Alexander Lashkov


51% Attack vs Banking Cartel

It is clear that blockchain is the technology of the future. And now it’s not only about cryptocurrencies. Everyone can create any decentralized applications on the blockchain which will be not subordinate to any organization, whether it is commercial or state. Only computer algorithm that embedded in blockchain can control this technology.

Blockchain frameworks were invented to speed up and simplify the process of developing blockchain-based apps. A framework is a soft that provides generic functionality. Developers can make selective changes in it to get the desired app. So it turns out that framework is a kind of ‘dummy’ which helps ‘cut out’ any final product.

Now remember 2015 year when 42 largest banks joined to each other to create a blockchain framework called R3 Corda. Later several more banks joined to them and total number of firms entering the consortium became more than 200. The purpose of this project is the creation of a blockchain framework specifically for the banking, financial and insurance spheres.

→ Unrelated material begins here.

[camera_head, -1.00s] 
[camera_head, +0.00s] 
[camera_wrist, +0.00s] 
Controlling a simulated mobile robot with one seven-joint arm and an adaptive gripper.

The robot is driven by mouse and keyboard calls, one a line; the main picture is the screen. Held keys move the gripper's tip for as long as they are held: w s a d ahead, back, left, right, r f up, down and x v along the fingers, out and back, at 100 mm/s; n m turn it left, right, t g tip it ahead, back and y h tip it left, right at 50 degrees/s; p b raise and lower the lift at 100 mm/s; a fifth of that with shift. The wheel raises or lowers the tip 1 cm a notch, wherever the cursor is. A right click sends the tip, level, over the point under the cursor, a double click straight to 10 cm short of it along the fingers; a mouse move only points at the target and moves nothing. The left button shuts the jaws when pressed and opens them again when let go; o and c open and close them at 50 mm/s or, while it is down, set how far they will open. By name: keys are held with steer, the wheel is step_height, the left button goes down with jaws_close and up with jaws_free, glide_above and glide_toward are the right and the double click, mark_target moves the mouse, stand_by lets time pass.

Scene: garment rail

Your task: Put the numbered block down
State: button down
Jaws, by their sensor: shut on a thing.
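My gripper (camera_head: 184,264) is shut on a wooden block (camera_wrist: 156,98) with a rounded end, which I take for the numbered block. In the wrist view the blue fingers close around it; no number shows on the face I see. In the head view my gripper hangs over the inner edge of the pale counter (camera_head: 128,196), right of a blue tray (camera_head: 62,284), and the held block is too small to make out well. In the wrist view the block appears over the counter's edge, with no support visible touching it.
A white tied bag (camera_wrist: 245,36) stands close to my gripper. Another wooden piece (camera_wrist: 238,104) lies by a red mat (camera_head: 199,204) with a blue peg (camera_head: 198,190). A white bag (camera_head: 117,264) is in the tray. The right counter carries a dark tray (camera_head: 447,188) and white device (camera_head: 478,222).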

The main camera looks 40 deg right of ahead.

It was conceived that this framework will create new non-existent earlier blockchains for business purposes. As you see any corporation can make its own blockchain with any properties for its needs. At first glance it sounds good, but in fact this banking cartel lost sight of key property of the blockchain — decentralization.

Due to its decentralization blockchain is very vulnerable to “51% Attack”, which means that some attacker who takes control over more than 50% of the processing capacity of the network will be able to change any information stored in the blockchain.

At the moment the bitcoin network hashrate is 35.8 million THash/s, high-end bitcoin miner from Bitmain has a computational speed of 14 THash/s at a price of $700 which makes the cost of hacking the bitcoin network about $ 1.8 billion. But actually you can not buy such number of miners anywhere. The maximum numbers that produce factories counted by thousands or more than tens thousands but you need 2.5 million devices.

In addition as popularity of bitcoin is increasing this amount may be up to 10x larger. All this count suggests that bitcoin is very strongly protected from 51% attack. And now a question — how will blockchain built on the Corda framework by R3 be protected?

The answer is — in no way. I doubt that Corporation X will invest $ 2 billion to protect its own blockchain. But progress doesn’t stand still and now the Hyperledger, Corda and others are replaced by Hashbon. This is a new generation blockchain framework. Instead of creating a new blockchain Hashbon works as a virtual blockchain using top of several already existing reliable blockchains — bitcoin, litecoin, dash, monero, zcash.

In addition to protection from 51% attack this approach offers the number of advantages. In particular Hashbon selects the necessary livechain with the least commission right now. It helps avoid the “Cryptokitties Effect”. Remember how such epidemic of Cryptokitties has blocked the work of Ethereum for a long time, which made impossible to upload new smart contracts to the network.

I want to wish a good luck to a small but strong startup “Hashbon” from the Eastern Europe in its struggle against the banking cartel.